2. The method according to claim 1, wherein speed and/or the volume
of the second speech signal matches speed and/or the volume of the
first speech signal.
3. The method according to claim 1, further including: applying a
set of filter functions to the first speech signal to approximate a
spectrum of the first speech signal relative to a spectrum of the
second speech signal.
4. The method of claim 1, further comprising: assigning a pattern
in the comparison signal that does not match any pre-trained
patterns as a new pre-trained pattern indicative of a new type of
error in the text.
5. A method for error detection within text transcribed from a
first speech signal by an automatic speech-to-text transcription
system, comprising: synthesizing a second speech signal from the
transcribed text; comparing the first and second speech signals to
identify potential errors in the transcribed text to generate a
comparison signal; and identifying a pre-trained pattern in the
comparison signal indicative of an error in the text using pattern
recognition.
6. The method according to claim 5, further including: applying an
inverse speech transcription process to the second speech signal,
generating a feature vector sequence from the text, using at least
one of: (a) statistical models of the speech-to-text transcription
system and (b) a state sequence obtained in the process of
transcription of the text from the first speech signal.

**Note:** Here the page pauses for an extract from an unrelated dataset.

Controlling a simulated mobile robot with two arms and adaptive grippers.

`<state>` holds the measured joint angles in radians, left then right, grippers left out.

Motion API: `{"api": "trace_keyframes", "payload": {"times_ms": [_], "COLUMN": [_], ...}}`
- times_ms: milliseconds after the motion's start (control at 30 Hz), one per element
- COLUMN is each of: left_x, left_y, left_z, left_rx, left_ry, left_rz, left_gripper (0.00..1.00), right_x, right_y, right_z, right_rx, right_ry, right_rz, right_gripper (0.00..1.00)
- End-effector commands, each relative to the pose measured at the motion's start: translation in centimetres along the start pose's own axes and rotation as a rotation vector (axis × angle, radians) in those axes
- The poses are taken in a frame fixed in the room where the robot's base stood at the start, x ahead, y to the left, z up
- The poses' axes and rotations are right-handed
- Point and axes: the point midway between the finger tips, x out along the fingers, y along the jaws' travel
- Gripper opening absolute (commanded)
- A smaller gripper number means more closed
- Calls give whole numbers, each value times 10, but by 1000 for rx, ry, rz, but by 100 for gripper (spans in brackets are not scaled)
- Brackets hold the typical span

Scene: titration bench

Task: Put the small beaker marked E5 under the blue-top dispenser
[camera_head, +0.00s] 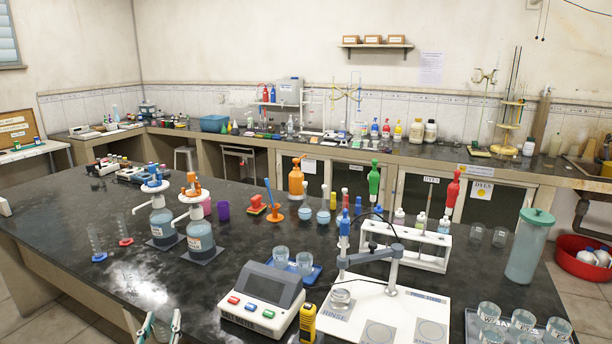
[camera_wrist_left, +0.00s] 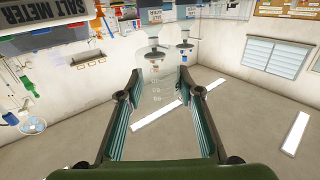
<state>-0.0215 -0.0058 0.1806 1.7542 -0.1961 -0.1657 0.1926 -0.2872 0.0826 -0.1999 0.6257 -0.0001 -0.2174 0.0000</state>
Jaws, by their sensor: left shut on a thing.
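My left gripper (camera_head: 160,326) is at the bottom edge of the head view, in front of the bench. Its teal-padded fingers also show in the left wrist view (camera_wrist_left: 150,108), shut on a clear glass beaker (camera_wrist_left: 157,88) with faint graduation marks. Its E5 mark cannot be read. The blue-top dispenser (camera_head: 161,222) is a clear bottle with a blue and white head, standing on a dark mat beyond the gripper. Its spout points left. The beaker is apart from it. My right gripper is not in view.
An orange-top dispenser (camera_head: 200,238) stands right of the blue-top one. Two measuring cylinders (camera_head: 97,242) (camera_head: 123,230) stand to the left. The salt meter (camera_head: 262,297) is right of the gripper. A tray (camera_head: 466,322) of beakers is at far right. The front-left bench is clear.

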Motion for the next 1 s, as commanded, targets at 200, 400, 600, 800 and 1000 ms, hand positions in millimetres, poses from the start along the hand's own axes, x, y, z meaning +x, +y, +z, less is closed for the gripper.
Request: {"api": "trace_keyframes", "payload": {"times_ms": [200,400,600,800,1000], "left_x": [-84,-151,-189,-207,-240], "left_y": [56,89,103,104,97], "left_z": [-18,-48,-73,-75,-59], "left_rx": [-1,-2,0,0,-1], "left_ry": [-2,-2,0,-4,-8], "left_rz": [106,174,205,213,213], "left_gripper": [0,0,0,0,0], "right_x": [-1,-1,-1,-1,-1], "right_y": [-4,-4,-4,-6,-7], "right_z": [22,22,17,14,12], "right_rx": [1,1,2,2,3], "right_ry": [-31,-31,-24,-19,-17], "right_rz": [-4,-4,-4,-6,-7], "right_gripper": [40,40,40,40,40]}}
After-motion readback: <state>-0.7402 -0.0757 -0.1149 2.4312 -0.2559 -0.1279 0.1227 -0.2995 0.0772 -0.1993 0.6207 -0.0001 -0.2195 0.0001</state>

7. The method according to claim 5, wherein comparing the first and
second speech signals includes subtracting or superimposing the
first and second speech signals.
8. The method according to claim 5, further including: outputting
an error indication in response to an amplitude of the comparison
signal being beyond a predefined range.
9. The method according to claim 8, further including: outputting
the error indication visually with transcribed text on a graphical
user interface.
10. The method according to claim 5, further including: providing a
correction suggestion indicative of a detected type of error in the
transcribed text.
11. An error detection system for a speech-to-text transcription
system to provide a transcribed text from a first speech signal,
the error detection system comprising: a speech synthesis module
which synthesizes a second speech signal from the transcribed text,
an error detection module which compares the first and second
speech signals for an identification of potential errors in the
transcribed text, the error detection module performing at least
one of: acoustically or visually providing at least one of the
first and second speech signals, a difference speech signal, and a
superimposition of the first and second speech signals, and using
pattern recognition to determine a type of error.
12. The detection system of claim 11, wherein the error detection
module further assigns a distinct pattern that does not match any
previous distinct pattern as a new distinct pattern indicative of a
new detected type of error in the transcribed text.
13. An error detection system for a speech-to-text transcription
system that transcribes text from a first speech signal, the error
detection system comprising: a speech synthesis module which
synthesizes a second speech signal from the transcribed text; an
error detection module which compares the first and second speech
signals to identify at least one potential error in the transcribed
text and at least one of: outputs an error indication when the
comparison is beyond a predefined range, and provides a correction
suggestion with a detected type of error in the transcribed
text.
14. The detection system according to claim 13, wherein the error
detection module subtracts or superimposes the first and second
speech signals.
15. The detection system according to claim 14, wherein the error
detection module generates a comparison signal, a distinct pattern
in the comparison signal being assigned to a corresponding type of
error in the transcribed text and a correction suggestion being
provided in accordance with the detected type of error in the
transcribed text.
16. A computer readable medium having stored thereon a computer
program for controlling a computer to perform error detection for a
speech-to-text transcription system that provides a transcribed
text from a first speech signal, the computer program controlling
the computer to perform the steps of: synthesizing a second speech
signal from the transcribed text; matching speed and/or volume of
the second speech signal to speed and/or volume of the first speech
signal; providing first and second speech signal outputs for a
comparison between first and second speech signals; and at least
one of: providing the first and second speech signals and/or the
comparison signal acoustically or visually for error detection
purpose, outputting an error indication when the comparison between
the first and second signals is beyond a predefined range, and
assigning distinct patterns in the comparison between the first and
second signals to corresponding types of errors in the transcribed
text and providing correction suggestions for the detected errors
in the transcribed text.
17. The computer readable medium according to claim 16, wherein the
computer program further controls the computer to perform the step
of: subtracting or superimposing first and second speech
signals.
18. The computer program according to claim 16, wherein the
computer program further controls the computer to perform the steps
of: assigning a distinct pattern in the comparison between the
first and second speech signals that does not match any previous
distinct patterns as a new distinct pattern indicative of a new
detected type of error in the transcribed text.
Description
The invention relates to the field of speech to text transcription
systems and methods and more particularly to the detection of
errors in speech to text transcriptions systems.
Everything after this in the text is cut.